Quanto à soja, o principal produto da balança comercial, o Brasil bateu recordes. A alta da demanda internacional foi tanta que as duas safras subsequentes brasileiras foram vendidas, o que pressionou os preços dos alimentos e levou a recordes históricos. Ainda assim, a expectativa para 2021 é de uma alta de 25% na média anual do preço dos grãos, de acordo com a Associação de Comércio Exterior do Brasil (AEB).
Assim como ocorreu com a China, a perspectiva agora é que os demais países passem por esta recuperação econômica e industrial com o avanço das imunizações, o que certamente levará a um aumento das compras de commodities brasileiras como petróleo e minério de ferro. “Para retomar a economia precisamos de um aumento no consumo do petróleo e das commodities em geral e, como houve redução na produção lá atrás, teremos um ano de preços elevados em petróleo, gás e no próprio minério de ferro”, diz Pires, do Centro Brasileiro de Infraestrutura.
Neste cenário, empresas como a Petrobras saem ganhando. Em janeiro, os papeis da companhia ultrapassaram os 31 reais, atingindo preços não alcançados desde 2010. Outra empresa brasileira beneficiada é a Vale do Rio Doce. No começo do ano, as ações da empresa na B3 quebraram recordes históricos e bateram 102 reais – até novembro do ano passado, elas oscilavam em torno de 60 reais. Produtora de minério de ferro, o qual 70% do volume é vendido para a China, a empresa se prepara para um ano aquecido. Após uma produção em 2020 estimada em 320 milhões de toneladas, a expectativa é de 350 milhões em 2021 e 400 milhões em 2022. O minério de ferro é o principal produto da empresa, seguido pelo cobre, que também deve ter a sua produção expandida, mais especificamente em Carajás e em 2022.

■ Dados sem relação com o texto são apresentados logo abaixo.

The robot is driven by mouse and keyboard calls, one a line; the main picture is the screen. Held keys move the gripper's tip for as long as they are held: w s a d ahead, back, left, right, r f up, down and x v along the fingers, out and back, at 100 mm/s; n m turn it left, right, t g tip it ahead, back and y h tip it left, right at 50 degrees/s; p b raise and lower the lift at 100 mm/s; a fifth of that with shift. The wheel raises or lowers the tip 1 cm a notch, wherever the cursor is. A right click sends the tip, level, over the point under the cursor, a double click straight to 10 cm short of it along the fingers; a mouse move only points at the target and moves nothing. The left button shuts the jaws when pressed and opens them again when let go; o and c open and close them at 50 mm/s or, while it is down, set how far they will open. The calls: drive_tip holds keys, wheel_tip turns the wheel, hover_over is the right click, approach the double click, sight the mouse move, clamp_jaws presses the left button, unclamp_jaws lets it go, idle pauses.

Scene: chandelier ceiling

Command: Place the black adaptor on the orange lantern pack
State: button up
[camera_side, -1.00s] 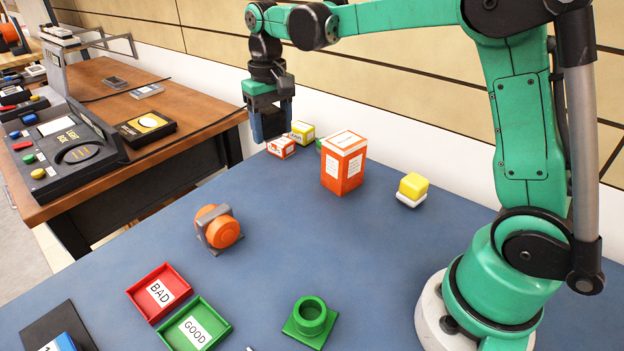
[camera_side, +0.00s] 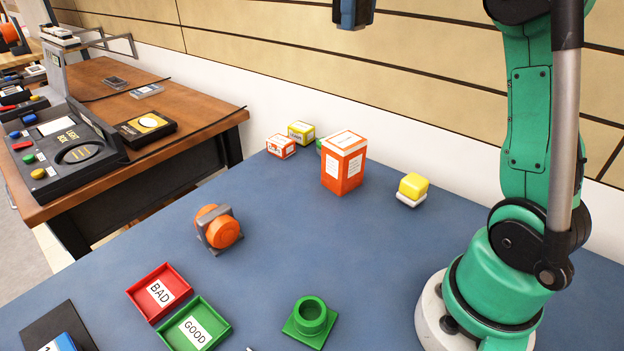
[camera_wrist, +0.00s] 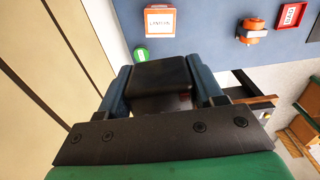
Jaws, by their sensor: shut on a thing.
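My gripper (camera_side: 352,15) is at the top edge of the side view, high above the table's back edge, with only its lower end showing. In the wrist view, my gripper (camera_wrist: 162,86) is shut on the black adaptor (camera_wrist: 163,71), a dark block between its two blue fingers. The adaptor cannot be made out in the side view. The orange lantern pack (camera_side: 343,165) is a tall orange box with white labels, upright on the table, below my gripper and apart from it. Its white-labelled top (camera_wrist: 160,18) shows in the wrist view.
A small orange box (camera_side: 281,146), a yellow box (camera_side: 301,132) and a green item (camera_side: 320,146) stand behind left of the pack. A yellow-and-white block (camera_side: 412,188) is to its right. An orange round device (camera_side: 220,230), red tray (camera_side: 160,291) and green tray (camera_side: 194,325) lie further forward.

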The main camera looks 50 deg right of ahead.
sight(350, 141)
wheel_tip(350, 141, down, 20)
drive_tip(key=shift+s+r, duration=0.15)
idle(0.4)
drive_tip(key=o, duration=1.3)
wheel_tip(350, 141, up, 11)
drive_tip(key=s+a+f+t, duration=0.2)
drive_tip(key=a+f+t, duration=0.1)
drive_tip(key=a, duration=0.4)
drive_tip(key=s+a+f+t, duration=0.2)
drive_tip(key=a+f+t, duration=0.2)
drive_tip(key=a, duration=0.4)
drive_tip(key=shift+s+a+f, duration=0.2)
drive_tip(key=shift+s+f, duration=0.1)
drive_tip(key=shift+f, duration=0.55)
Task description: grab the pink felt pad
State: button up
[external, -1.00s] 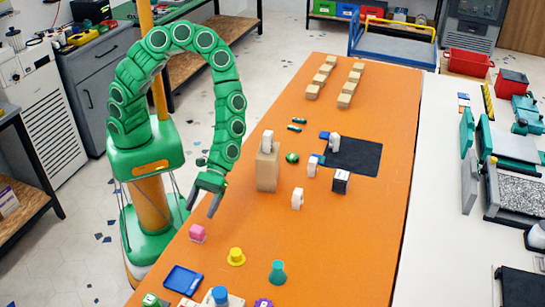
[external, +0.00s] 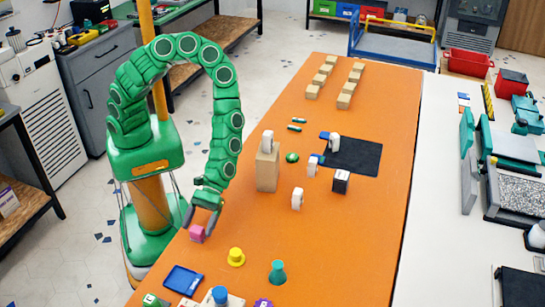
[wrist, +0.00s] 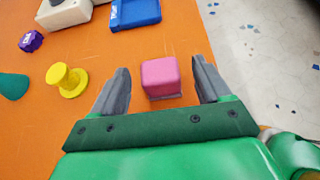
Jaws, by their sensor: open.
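The pink felt pad (wrist: 161,76) is a small pink block with a greyish underside, on the orange table near its left edge. In the external view the pink felt pad (external: 197,234) is partly covered by my fingers. My gripper (wrist: 161,85) is open, with one grey finger on each side of the pad and a gap on both sides. In the external view my gripper (external: 202,222) points down over the pad. I cannot tell how far the fingertips are above the table.
A yellow knob-shaped piece (external: 236,257), a teal cone (external: 277,272) and a blue tray (external: 183,280) stand near the pad. A tall wooden block (external: 267,170) stands farther back. The table's edge (wrist: 203,40) runs close beside the pad, with floor beyond.

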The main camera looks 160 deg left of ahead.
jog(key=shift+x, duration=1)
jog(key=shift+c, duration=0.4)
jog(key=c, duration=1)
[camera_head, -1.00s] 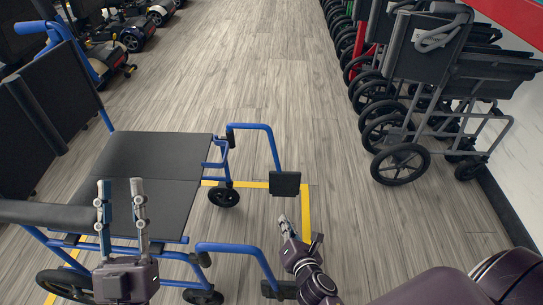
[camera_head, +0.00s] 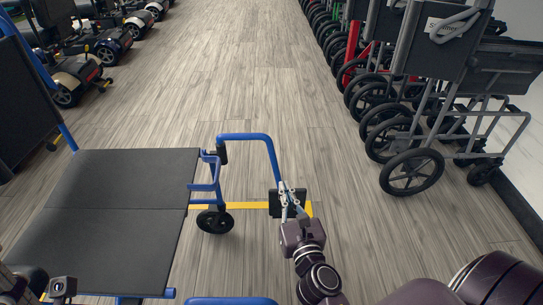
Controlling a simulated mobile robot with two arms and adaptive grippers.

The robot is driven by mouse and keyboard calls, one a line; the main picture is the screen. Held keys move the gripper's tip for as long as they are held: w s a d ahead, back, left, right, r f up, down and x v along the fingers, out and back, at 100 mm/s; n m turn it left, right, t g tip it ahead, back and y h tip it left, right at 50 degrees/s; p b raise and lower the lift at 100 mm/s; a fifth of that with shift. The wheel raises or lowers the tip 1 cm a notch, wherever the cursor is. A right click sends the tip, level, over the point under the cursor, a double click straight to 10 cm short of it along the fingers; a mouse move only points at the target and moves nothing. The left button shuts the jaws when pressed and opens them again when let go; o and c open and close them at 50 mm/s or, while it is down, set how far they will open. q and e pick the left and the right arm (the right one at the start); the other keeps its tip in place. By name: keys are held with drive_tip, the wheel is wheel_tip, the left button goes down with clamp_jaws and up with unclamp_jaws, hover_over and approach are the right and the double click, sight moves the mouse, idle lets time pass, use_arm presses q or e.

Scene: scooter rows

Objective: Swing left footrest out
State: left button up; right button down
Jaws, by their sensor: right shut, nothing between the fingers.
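A wheelchair with a blue frame and black seat (camera_head: 122,180) fills the lower left and faces right. Its far-side footrest, the left one, has a blue hanger tube (camera_head: 247,137) that runs forward and bends down to a black footplate (camera_head: 274,205). My right gripper (camera_head: 288,192) is shut and empty. Its fingertips overlap the footplate in the picture; I cannot tell whether they touch it. Only a bit of the near footrest tube (camera_head: 231,301) shows at the bottom edge. Part of my left arm shows at the bottom left; its fingers are out of view.
A front caster (camera_head: 215,220) stands beside the far footrest, near a yellow floor line (camera_head: 247,205). Folded wheelchairs (camera_head: 411,172) line the right wall. Scooters (camera_head: 68,85) stand at the upper left. The wooden floor (camera_head: 235,75) between the rows is clear.

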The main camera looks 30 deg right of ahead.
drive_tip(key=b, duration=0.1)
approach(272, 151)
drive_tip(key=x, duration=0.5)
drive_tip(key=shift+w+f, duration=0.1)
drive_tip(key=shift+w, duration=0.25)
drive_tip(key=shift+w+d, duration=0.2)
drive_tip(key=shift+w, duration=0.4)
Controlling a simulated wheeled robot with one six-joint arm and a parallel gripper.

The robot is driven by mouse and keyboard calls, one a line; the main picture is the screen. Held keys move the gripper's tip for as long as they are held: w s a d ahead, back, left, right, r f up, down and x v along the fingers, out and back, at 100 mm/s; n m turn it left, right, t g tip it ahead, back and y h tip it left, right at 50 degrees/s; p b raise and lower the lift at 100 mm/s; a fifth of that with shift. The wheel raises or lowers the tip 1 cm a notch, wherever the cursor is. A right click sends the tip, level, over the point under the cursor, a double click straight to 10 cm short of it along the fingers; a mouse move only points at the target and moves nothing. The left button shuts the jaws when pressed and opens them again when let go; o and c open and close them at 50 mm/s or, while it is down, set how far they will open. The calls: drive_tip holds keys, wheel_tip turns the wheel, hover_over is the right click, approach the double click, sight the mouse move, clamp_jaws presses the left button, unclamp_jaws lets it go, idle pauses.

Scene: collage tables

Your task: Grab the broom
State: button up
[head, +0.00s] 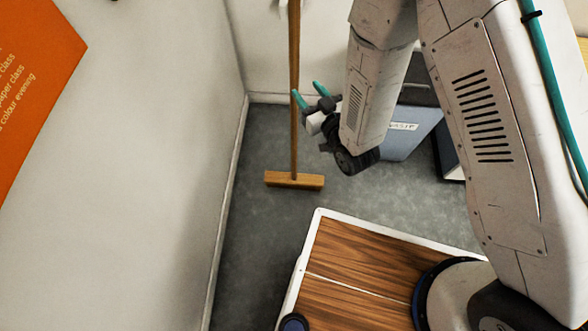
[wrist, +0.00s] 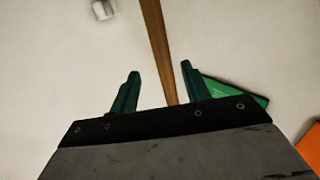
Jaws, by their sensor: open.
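The broom (head: 294,140) stands upright in the corner in the head view, with a long wooden handle and a wooden head (head: 294,180) on the grey floor. My gripper (head: 308,91) is beside the handle, its teal fingers pointing toward it. In the wrist view the handle (wrist: 158,48) runs down between the two open fingers of my gripper (wrist: 158,68), a little nearer the right one at its lower end. No finger visibly touches it there. The top of the broom is out of frame.
White walls meet behind the broom. A blue-grey bin (head: 408,135) with a white label stands to its right. An orange sign (head: 35,80) is on the left wall. A green object (wrist: 236,92) and a small white object (wrist: 103,9) show in the wrist view.

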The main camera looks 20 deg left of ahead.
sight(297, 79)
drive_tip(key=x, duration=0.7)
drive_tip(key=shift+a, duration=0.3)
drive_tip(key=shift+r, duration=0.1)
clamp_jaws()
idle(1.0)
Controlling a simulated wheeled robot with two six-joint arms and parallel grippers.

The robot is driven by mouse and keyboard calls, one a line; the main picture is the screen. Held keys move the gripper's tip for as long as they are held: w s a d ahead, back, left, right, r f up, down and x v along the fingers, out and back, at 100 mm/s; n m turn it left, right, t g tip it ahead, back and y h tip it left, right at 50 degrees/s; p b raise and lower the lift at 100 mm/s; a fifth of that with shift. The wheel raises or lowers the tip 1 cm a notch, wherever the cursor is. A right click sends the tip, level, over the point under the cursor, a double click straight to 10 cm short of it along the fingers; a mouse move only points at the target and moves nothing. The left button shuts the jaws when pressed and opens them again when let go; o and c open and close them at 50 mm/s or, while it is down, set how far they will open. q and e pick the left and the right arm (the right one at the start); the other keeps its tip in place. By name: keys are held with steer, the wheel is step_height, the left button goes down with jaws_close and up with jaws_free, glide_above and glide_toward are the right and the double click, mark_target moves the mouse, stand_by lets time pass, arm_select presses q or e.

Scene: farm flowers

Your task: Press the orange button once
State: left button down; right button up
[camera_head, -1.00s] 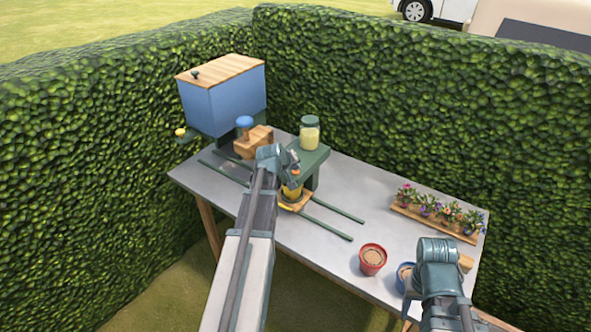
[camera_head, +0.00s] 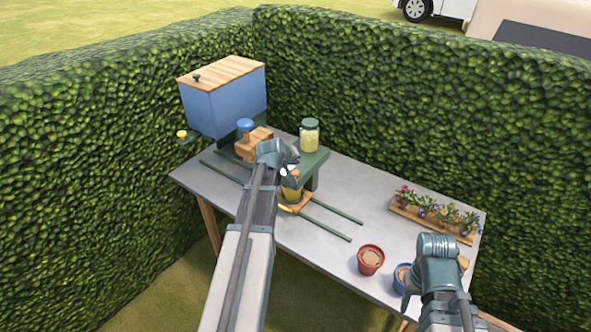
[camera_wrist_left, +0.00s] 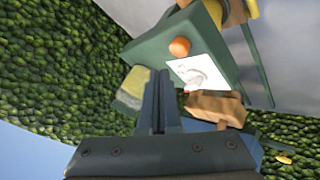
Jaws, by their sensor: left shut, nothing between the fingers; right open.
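The orange button (camera_wrist_left: 180,47) is a small round knob on the green stand (camera_wrist_left: 150,45), beside a white card with a drawing (camera_wrist_left: 200,75). In the head view the button (camera_head: 294,173) shows just right of my left gripper (camera_head: 286,163). In the left wrist view my left gripper (camera_wrist_left: 160,75) is shut and empty, with its fingertips a little short of the button in the picture; a gap shows between them.
A glass jar (camera_head: 309,136) stands on the green stand. A yellow pot (camera_head: 291,193) sits below, between green rails (camera_head: 330,222). A blue box (camera_head: 225,100) is behind left. Red (camera_head: 371,260) and blue (camera_head: 402,279) pots stand front right, a flower tray (camera_head: 432,221) behind them.

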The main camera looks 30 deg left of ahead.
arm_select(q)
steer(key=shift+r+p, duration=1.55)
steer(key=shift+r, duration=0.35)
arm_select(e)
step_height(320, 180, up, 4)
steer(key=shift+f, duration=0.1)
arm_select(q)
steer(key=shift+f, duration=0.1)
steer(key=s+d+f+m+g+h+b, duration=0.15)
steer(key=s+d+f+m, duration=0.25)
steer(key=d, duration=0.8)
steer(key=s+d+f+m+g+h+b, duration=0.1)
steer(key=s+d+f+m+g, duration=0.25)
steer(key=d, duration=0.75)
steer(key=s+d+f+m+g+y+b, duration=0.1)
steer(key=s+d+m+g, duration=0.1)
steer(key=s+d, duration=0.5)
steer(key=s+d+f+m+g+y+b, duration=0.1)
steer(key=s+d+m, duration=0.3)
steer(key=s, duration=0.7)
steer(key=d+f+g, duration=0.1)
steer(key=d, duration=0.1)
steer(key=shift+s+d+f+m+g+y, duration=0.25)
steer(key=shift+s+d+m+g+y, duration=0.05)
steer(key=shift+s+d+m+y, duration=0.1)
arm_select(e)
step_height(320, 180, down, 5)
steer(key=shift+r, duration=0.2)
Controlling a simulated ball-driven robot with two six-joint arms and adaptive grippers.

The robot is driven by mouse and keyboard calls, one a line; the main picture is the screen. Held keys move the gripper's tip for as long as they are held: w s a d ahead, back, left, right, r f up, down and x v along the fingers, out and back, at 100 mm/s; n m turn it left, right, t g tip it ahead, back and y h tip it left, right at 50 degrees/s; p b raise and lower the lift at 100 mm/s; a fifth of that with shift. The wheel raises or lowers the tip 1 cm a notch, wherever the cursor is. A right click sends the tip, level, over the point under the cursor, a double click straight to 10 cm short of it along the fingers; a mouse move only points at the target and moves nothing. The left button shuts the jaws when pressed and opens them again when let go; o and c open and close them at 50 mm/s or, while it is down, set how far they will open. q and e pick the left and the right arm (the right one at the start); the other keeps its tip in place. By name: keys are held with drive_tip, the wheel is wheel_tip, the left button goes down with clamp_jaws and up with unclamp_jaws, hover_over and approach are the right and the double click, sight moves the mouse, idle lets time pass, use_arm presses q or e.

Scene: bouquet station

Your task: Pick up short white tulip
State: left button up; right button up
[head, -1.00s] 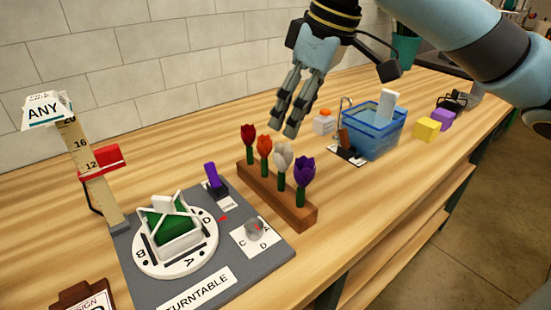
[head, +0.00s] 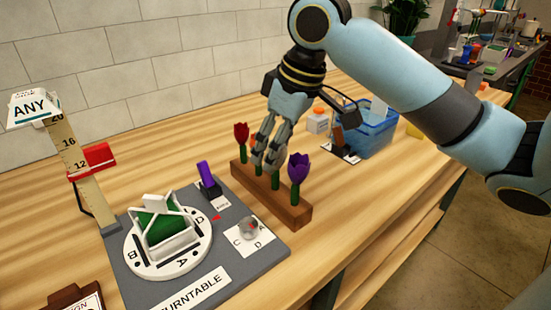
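The short white tulip stands in a brown wooden rack (head: 290,210); its bloom is hidden behind my right gripper (head: 266,163), and only a green stem (head: 275,181) shows below the fingers. My right gripper points down over the middle of the rack, its fingers at bloom height. I cannot tell whether they touch the white bloom or are closed on it. A red tulip (head: 242,135) stands at the rack's left end and a purple tulip (head: 298,168) at its right end. My left gripper is out of view.
A grey turntable board (head: 270,251) with a white disc lies in front left of the rack. A height gauge (head: 77,165) with a red slider stands at left. A blue bin (head: 375,137) and a small orange-capped bottle (head: 317,122) are behind the rack.

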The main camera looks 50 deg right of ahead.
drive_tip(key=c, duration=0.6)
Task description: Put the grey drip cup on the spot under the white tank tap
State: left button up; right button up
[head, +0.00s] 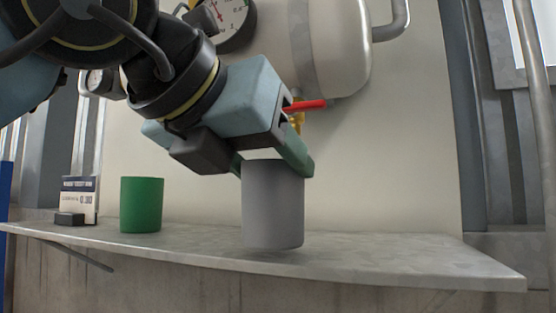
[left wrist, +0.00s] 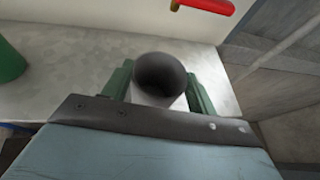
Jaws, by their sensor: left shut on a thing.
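The grey drip cup (head: 273,208) is upright at the shelf, right of the green cup, below the white tank (head: 335,45). My left gripper (head: 275,162) is shut on its upper part. In the left wrist view the cup (left wrist: 162,80) sits between the two green fingers (left wrist: 160,88). I cannot tell whether its base touches the shelf. The tap's red handle (head: 305,105) and a bit of brass (head: 298,122) show behind the gripper; the red handle (left wrist: 208,5) is also at the top of the left wrist view. The spot under the tap is not visible. My right gripper is not in view.
A green cup (head: 142,205) stands on the grey shelf (head: 400,262), left of the grey cup. A small sign (head: 80,198) stands farther left. Gauges (head: 232,22) and a pipe (head: 392,22) are above. The shelf right of the grey cup is clear.

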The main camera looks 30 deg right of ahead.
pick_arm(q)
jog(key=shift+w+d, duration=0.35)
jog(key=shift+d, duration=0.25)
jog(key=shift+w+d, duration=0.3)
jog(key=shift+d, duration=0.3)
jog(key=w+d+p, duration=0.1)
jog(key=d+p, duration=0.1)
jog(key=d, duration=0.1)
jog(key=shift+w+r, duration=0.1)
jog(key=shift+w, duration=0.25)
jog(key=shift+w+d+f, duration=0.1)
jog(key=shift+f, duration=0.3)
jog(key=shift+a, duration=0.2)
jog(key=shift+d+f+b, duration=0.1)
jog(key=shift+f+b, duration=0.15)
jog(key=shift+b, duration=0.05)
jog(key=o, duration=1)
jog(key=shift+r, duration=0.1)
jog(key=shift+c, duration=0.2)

Superciclo pós-crise do Subprime
Essa alta forte das commodities pós-crise não é algo inédito e a última vez que ela ocorreu foi depois da crise econômica de 2008, após o estouro dos subprimes. Na época, os preços do petróleo dispararam com a retomada econômica. A forma como o superciclo de commodities impactou o Brasil na época, porém, aconteceu com diferenças agudas em relação a agora. “Naquela época, a economia brasileira estava melhor que o mundo. O governo tinha condições de dar incentivos econômicos, mas agora não consegue mais. Por isso, empresas como a Ford estão saindo do país”, diz Tharcisio Bierrenbach, consultor em cenários econômicos e finanças e ex-diretor do MBA da Faap.
A grande mudança é que agora o Brasil enfrenta uma crise econômica interna, com um alto déficit fiscal e o real desvalorizado. Sem tantos incentivos governamentais no mercado doméstico e com uma queda da industrialização, o melhor para o país é focar no mercado internacional. “Câmbio desvalorizado, demanda internacional aquecida e retomada da economia mundial significam que 2021 será um bom ano para exportação”, diz Marcos Jank, professor de agronegócio global do Insper. Por isso, o superciclo de commodities será tão fundamental. Esses produtos prometem continuar, por um bom tempo, sendo as principais fontes de receita do país.